- Objective -
Beneath this line sits some data. Return only its lines from the one holding "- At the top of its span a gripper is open" through the one holding "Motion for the", inclusive, exactly, with the images removed.

>> START Data shown

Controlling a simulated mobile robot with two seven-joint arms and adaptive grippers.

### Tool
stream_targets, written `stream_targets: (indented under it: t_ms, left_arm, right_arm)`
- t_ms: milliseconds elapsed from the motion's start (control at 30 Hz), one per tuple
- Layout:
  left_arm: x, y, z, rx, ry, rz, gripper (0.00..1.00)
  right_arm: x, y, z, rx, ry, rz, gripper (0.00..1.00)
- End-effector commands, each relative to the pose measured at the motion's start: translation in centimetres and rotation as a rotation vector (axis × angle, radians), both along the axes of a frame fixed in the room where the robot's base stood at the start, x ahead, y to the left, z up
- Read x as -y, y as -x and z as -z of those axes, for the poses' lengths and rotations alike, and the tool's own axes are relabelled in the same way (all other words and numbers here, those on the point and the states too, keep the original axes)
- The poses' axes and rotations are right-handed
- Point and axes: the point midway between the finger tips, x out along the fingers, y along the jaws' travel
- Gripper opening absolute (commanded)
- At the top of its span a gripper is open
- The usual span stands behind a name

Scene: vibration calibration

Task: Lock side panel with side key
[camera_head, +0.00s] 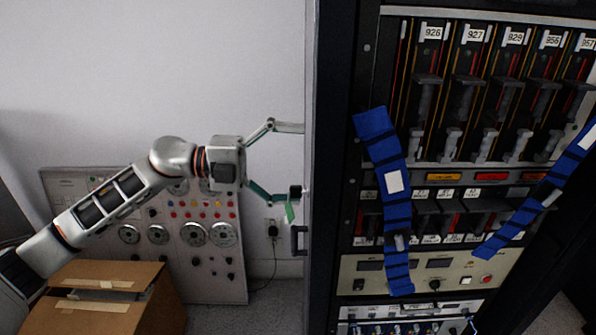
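My left gripper (300,160) comes in from the left, at the side of a tall dark equipment rack. Its two fingers are spread wide, one above the other, with the tips at or close to the narrow grey side panel (313,80), which shows almost edge-on. Beside the lower finger is a small black part (295,191), perhaps the lock or the key head. A green tag (290,212) hangs just below it. I cannot tell whether a key is inserted. A black handle (298,240) sits lower on the panel edge. My right gripper is not in view.
The rack front holds numbered modules (470,90) and a beige control unit (440,270). Two blue straps (378,135) (510,232) hang before it. A grey panel with dials (215,270) stands against the wall. A cardboard box (150,305) is at lower left.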

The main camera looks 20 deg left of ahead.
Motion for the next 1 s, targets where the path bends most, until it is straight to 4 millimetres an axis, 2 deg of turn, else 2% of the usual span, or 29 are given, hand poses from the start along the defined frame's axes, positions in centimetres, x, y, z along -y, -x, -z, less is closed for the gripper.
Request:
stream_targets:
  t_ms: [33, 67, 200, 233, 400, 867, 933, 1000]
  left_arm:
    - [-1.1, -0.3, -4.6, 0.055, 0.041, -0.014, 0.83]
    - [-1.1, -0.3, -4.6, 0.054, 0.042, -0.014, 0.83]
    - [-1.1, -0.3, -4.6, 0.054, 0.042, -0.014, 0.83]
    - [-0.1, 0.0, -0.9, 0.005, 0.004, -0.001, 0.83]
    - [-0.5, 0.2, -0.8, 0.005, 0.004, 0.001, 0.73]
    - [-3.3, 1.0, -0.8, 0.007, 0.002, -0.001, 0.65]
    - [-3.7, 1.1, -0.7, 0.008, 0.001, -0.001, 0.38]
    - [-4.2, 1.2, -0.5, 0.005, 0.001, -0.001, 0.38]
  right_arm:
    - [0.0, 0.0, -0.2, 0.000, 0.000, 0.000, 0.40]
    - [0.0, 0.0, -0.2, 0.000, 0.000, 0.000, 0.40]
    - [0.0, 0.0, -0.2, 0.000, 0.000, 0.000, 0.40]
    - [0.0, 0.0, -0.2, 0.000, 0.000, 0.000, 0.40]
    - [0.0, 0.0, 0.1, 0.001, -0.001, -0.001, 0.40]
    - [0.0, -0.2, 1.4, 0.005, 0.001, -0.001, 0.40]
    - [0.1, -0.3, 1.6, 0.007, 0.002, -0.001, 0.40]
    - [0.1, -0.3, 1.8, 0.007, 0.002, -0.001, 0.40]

>> END Data shown

- Full solution -
- At the top of its span a gripper is open
- The usual span stands behind a name

Scene: vibration calibration

Task: Lock side panel with side key
[camera_head, +0.00s] 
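My left gripper (300,160) comes in from the left, at the side of a tall dark equipment rack. Its two fingers are spread wide, one above the other, with the tips at or close to the narrow grey side panel (313,80), which shows almost edge-on. Beside the lower finger is a small black part (295,191), perhaps the lock or the key head. A green tag (290,212) hangs just below it. I cannot tell whether a key is inserted. A black handle (298,240) sits lower on the panel edge. My right gripper is not in view.
The rack front holds numbered modules (470,90) and a beige control unit (440,270). Two blue straps (378,135) (510,232) hang before it. A grey panel with dials (215,270) stands against the wall. A cardboard box (150,305) is at lower left.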

The main camera looks 20 deg left of ahead.
Motion for the next 1 s, targets where the path bends most, until it is straight to 4 millimetres an axis, 2 deg of turn, else 2% of the usual span, or 29 are given, hand poses from the start along the defined frame's axes, positions in centimetres, x, y, z along -y, -x, -z, less is closed for the gripper.

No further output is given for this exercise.